--- start of PROVIDED DATA ---
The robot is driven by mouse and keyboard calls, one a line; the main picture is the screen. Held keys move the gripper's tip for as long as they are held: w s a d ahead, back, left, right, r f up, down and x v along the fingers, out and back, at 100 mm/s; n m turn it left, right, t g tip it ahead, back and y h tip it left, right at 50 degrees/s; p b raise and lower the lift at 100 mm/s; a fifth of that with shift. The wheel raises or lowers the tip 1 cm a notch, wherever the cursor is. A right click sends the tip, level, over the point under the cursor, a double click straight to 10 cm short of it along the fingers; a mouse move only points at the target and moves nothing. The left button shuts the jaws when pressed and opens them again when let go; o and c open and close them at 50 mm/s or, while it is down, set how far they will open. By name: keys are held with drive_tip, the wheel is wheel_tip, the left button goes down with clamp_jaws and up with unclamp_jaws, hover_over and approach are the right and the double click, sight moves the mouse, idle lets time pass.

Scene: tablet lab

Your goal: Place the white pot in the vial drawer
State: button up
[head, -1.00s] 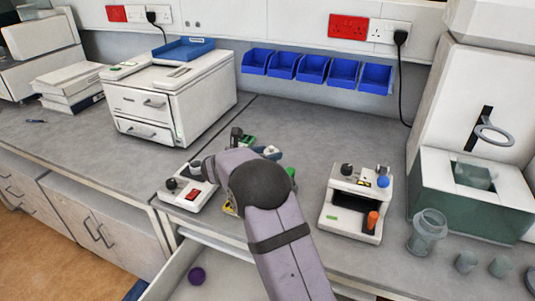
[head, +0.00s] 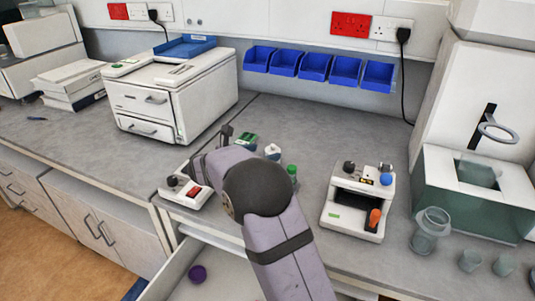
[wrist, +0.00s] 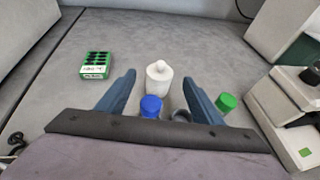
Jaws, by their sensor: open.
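The white pot (head: 273,152) stands upright on the grey bench, right of a green box, and also shows in the wrist view (wrist: 159,82). My gripper (wrist: 159,77) is open and empty, its blue fingers pointing toward the pot. In the picture the pot lies between the fingertips; I cannot tell if they reach around it. In the head view my arm hides the fingers.
A blue-capped vial (wrist: 151,105) and a grey ring-shaped item (wrist: 181,115) sit near the fingers. A green-capped vial (wrist: 226,102) is to the right. The green box (wrist: 95,66) is left. White devices (head: 358,200) (head: 187,192) stand either side.

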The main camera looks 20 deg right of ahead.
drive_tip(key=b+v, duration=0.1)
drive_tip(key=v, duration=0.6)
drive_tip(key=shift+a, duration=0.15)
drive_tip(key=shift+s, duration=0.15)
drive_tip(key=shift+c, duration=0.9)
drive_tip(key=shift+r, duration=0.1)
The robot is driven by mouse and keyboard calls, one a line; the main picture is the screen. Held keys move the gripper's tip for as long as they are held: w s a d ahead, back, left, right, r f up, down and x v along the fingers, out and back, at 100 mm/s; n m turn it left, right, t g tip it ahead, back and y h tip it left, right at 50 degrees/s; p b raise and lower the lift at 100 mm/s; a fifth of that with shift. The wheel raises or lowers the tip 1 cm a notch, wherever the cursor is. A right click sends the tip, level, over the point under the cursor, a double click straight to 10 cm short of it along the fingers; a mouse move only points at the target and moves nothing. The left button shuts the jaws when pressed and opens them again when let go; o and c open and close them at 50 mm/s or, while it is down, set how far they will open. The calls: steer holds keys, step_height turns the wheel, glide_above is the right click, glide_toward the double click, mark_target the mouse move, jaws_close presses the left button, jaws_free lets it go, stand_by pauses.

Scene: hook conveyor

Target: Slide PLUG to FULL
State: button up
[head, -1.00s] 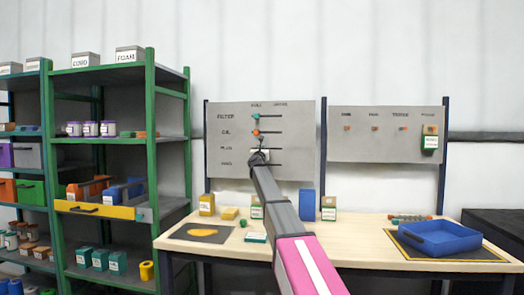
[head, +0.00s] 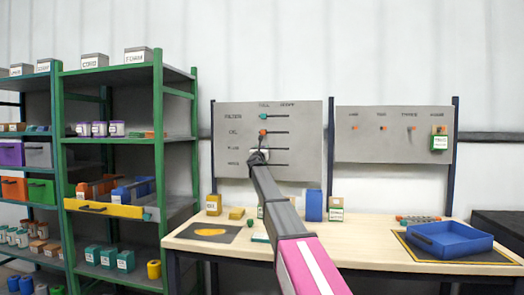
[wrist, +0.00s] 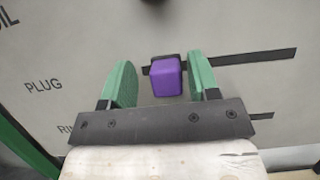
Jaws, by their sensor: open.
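The PLUG slider is a purple knob (wrist: 167,78) on a dark horizontal slot (wrist: 240,65) in the grey panel (head: 230,180). In the wrist view it sits near the left end of the slot, with slot running off to the right. The PLUG label (wrist: 43,86) is to its left. My gripper (wrist: 161,66) is open, with one green finger on each side of the knob. A gap shows between the knob and each finger. In the head view my gripper (head: 257,155) covers the knob. The panel's top headings are too blurred to read surely.
Other sliders share the panel, including a teal knob (head: 263,115) and an orange knob (head: 262,132) above. Below the panel is a table with boxes and a blue tray (head: 450,238). A green shelf (head: 160,150) stands to the left.

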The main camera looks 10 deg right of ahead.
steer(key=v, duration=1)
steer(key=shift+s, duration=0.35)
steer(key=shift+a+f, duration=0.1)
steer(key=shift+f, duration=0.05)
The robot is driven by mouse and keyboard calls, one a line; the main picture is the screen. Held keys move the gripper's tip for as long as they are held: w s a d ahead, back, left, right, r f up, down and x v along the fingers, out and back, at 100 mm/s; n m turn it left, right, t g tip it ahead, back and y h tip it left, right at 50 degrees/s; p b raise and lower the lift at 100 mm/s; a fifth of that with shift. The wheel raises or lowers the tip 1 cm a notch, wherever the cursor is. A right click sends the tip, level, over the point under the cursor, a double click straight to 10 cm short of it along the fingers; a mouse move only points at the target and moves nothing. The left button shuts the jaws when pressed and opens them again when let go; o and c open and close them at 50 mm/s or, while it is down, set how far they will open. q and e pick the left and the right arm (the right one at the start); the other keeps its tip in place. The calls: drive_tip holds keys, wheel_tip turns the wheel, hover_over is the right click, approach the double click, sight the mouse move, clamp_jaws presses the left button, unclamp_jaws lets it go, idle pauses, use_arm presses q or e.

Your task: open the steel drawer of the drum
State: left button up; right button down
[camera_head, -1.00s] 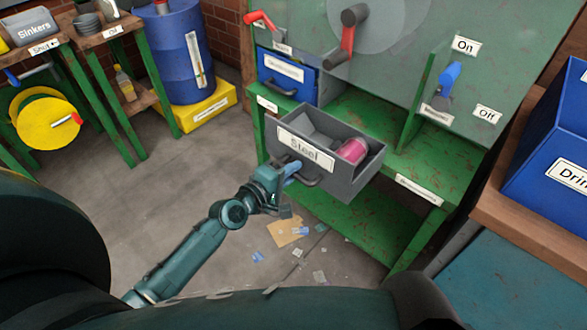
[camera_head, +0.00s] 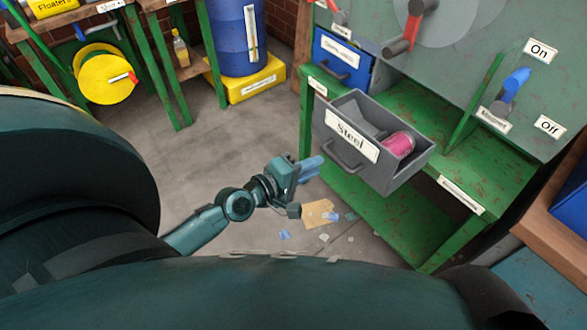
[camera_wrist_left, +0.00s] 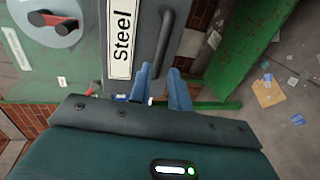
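The grey steel drawer (camera_head: 386,178), labelled "Steel", is pulled out of the green drum stand (camera_head: 448,185). A pink can (camera_head: 398,146) lies inside it. Its bar handle (camera_head: 343,160) is on the front face. My left gripper (camera_head: 313,166) is to the left of and apart from the handle, with nothing between its blue fingers. In the left wrist view, the fingers (camera_wrist_left: 160,78) stand apart, and the drawer front (camera_wrist_left: 139,45) and dark handle (camera_wrist_left: 168,45) are beyond them. My right gripper is not in view.
A closed blue drawer (camera_head: 341,62) is left of the steel one. A red-handled crank (camera_head: 410,30) and a blue lever (camera_head: 514,82) are on the drum panel. Paper scraps (camera_head: 320,214) lie on the floor. Open floor lies left of the stand.

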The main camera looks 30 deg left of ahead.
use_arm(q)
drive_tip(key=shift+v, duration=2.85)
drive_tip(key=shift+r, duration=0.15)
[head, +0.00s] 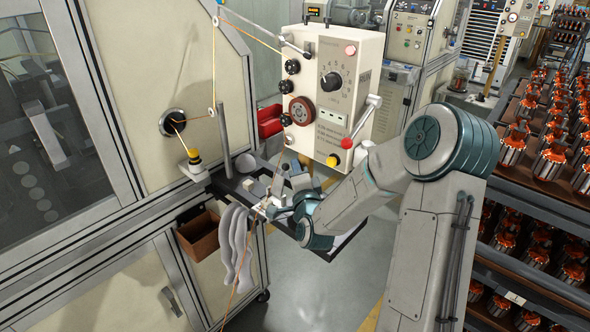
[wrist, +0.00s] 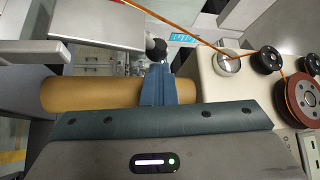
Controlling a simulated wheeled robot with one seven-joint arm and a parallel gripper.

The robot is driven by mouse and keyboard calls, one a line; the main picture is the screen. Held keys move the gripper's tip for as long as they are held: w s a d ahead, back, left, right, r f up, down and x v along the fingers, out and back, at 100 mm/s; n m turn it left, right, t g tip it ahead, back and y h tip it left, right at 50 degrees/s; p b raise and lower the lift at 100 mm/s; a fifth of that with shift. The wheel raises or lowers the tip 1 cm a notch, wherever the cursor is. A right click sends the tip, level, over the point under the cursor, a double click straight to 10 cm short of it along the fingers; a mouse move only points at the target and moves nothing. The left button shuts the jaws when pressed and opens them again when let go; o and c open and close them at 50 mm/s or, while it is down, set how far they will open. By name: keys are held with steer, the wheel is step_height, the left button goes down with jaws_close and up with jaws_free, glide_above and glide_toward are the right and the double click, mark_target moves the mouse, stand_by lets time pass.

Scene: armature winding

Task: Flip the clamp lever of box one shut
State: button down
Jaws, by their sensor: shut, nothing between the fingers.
--- end of PROVIDED DATA ---
PROBLEM TO SOLVE: Leave out the pictures and retype every line above exactly.

SOLUTION:
The robot is driven by mouse and keyboard calls, one a line; the main picture is the screen. Held keys move the gripper's tip for as long as they are held: w s a d ahead, back, left, right, r f up, down and x v along the fingers, out and back, at 100 mm/s; n m turn it left, right, t g tip it ahead, back and y h tip it left, right at 50 degrees/s; p b raise and lower the lift at 100 mm/s; a fifth of that with shift. The wheel raises or lowers the tip 1 cm a notch, wherever the cursor is. A right click sends the tip, level, over the point under the cursor, a double click straight to 10 cm short of it along the fingers; a mouse move only points at the target and moves nothing. The left button shuts the jaws when pressed and opens them again when let go; o and c open and close them at 50 mm/s or, while it is down, set how far they will open. By name: keys are held with drive_tip, the wheel is wheel_tip, the left button goes down with clamp_jaws and up with unclamp_jaws, hover_over and approach are the right and the double click, sight moves the mouse, idle lets time pass.

Scene: tablet lab

Your goal: Place the white pot in the vial drawer
State: button up
[head, -1.00s] 
[head, +0.00s] 
[wrist, +0.00s] 
Jaws, by their sensor: open.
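The white pot (head: 273,152) stands upright on the grey bench, right of a green box, and also shows in the wrist view (wrist: 159,82). My gripper (wrist: 159,77) is open and empty, its blue fingers pointing toward the pot. In the picture the pot lies between the fingertips; I cannot tell if they reach around it. In the head view my arm hides the fingers.
A blue-capped vial (wrist: 151,105) and a grey ring-shaped item (wrist: 181,115) sit near the fingers. A green-capped vial (wrist: 226,102) is to the right. The green box (wrist: 95,66) is left. White devices (head: 358,200) (head: 187,192) stand either side.

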The main camera looks 20 deg right of ahead.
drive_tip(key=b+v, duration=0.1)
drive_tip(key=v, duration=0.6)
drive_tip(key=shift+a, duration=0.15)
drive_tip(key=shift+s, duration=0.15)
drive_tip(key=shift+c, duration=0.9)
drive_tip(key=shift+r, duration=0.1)
The robot is driven by mouse and keyboard calls, one a line; the main picture is the screen. Held keys move the gripper's tip for as long as they are held: w s a d ahead, back, left, right, r f up, down and x v along the fingers, out and back, at 100 mm/s; n m turn it left, right, t g tip it ahead, back and y h tip it left, right at 50 degrees/s; p b raise and lower the lift at 100 mm/s; a fifth of that with shift. The wheel raises or lowers the tip 1 cm a notch, wherever the cursor is. A right click sends the tip, level, over the point under the cursor, a double click straight to 10 cm short of it along the fingers; a mouse move only points at the target and moves nothing. The left button shuts the jaws when pressed and opens them again when let go; o and c open and close them at 50 mm/s or, while it is down, set how far they will open. The calls: steer holds keys, step_height turns the wheel, glide_above is the right click, glide_toward the double click, mark_target the mouse move, jaws_close presses the left button, jaws_free lets it go, stand_by pauses.

Scene: hook conveyor

Target: Slide PLUG to FULL
State: button up
[head, -1.00s] 
[head, +0.00s] 
[wrist, +0.00s] 
Jaws, by their sensor: open.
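The PLUG slider is a purple knob (wrist: 167,78) on a dark horizontal slot (wrist: 240,65) in the grey panel (head: 230,180). In the wrist view it sits near the left end of the slot, with slot running off to the right. The PLUG label (wrist: 43,86) is to its left. My gripper (wrist: 161,66) is open, with one green finger on each side of the knob. A gap shows between the knob and each finger. In the head view my gripper (head: 257,155) covers the knob. The panel's top headings are too blurred to read surely.
Other sliders share the panel, including a teal knob (head: 263,115) and an orange knob (head: 262,132) above. Below the panel is a table with boxes and a blue tray (head: 450,238). A green shelf (head: 160,150) stands to the left.

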The main camera looks 10 deg right of ahead.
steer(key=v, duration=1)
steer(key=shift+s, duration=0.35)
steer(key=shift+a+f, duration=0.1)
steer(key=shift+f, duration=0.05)
The robot is driven by mouse and keyboard calls, one a line; the main picture is the screen. Held keys move the gripper's tip for as long as they are held: w s a d ahead, back, left, right, r f up, down and x v along the fingers, out and back, at 100 mm/s; n m turn it left, right, t g tip it ahead, back and y h tip it left, right at 50 degrees/s; p b raise and lower the lift at 100 mm/s; a fifth of that with shift. The wheel raises or lowers the tip 1 cm a notch, wherever the cursor is. A right click sends the tip, level, over the point under the cursor, a double click straight to 10 cm short of it along the fingers; a mouse move only points at the target and moves nothing. The left button shuts the jaws when pressed and opens them again when let go; o and c open and close them at 50 mm/s or, while it is down, set how far they will open. q and e pick the left and the right arm (the right one at the start); the other keeps its tip in place. The calls: drive_tip holds keys, wheel_tip turns the wheel, hover_over is the right click, approach the double click, sight the mouse move, clamp_jaws presses the left button, unclamp_jaws lets it go, idle pauses, use_arm presses q or e.

Your task: open the steel drawer of the drum
State: left button up; right button down
[camera_head, -1.00s] 
[camera_head, +0.00s] 
[camera_wrist_left, +0.00s] 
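The grey steel drawer (camera_head: 386,178), labelled "Steel", is pulled out of the green drum stand (camera_head: 448,185). A pink can (camera_head: 398,146) lies inside it. Its bar handle (camera_head: 343,160) is on the front face. My left gripper (camera_head: 313,166) is to the left of and apart from the handle, with nothing between its blue fingers. In the left wrist view, the fingers (camera_wrist_left: 160,78) stand apart, and the drawer front (camera_wrist_left: 139,45) and dark handle (camera_wrist_left: 168,45) are beyond them. My right gripper is not in view.
A closed blue drawer (camera_head: 341,62) is left of the steel one. A red-handled crank (camera_head: 410,30) and a blue lever (camera_head: 514,82) are on the drum panel. Paper scraps (camera_head: 320,214) lie on the floor. Open floor lies left of the stand.

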The main camera looks 30 deg left of ahead.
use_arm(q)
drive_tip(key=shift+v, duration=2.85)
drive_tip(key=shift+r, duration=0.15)
[head, +0.00s] 
[wrist, +0.00s] 
Controlling a simulated wheeled robot with one seven-joint arm and a parallel gripper.

The robot is driven by mouse and keyboard calls, one a line; the main picture is the screen. Held keys move the gripper's tip for as long as they are held: w s a d ahead, back, left, right, r f up, down and x v along the fingers, out and back, at 100 mm/s; n m turn it left, right, t g tip it ahead, back and y h tip it left, right at 50 degrees/s; p b raise and lower the lift at 100 mm/s; a fifth of that with shift. The wheel raises or lowers the tip 1 cm a notch, wherever the cursor is. A right click sends the tip, level, over the point under the cursor, a double click straight to 10 cm short of it along the fingers; a mouse move only points at the target and moves nothing. The left button shuts the jaws when pressed and opens them again when let go; o and c open and close them at 50 mm/s or, while it is down, set how far they will open. By name: keys are held with steer, the wheel is step_height, the left button goes down with jaws_close and up with jaws_free, glide_above and glide_toward are the right and the double click, mark_target moves the mouse, stand_by lets time pass.

Scene: armature winding

Task: Flip the clamp lever of box one shut
State: button down
Jaws, by their sensor: shut, nothing between the fingers.

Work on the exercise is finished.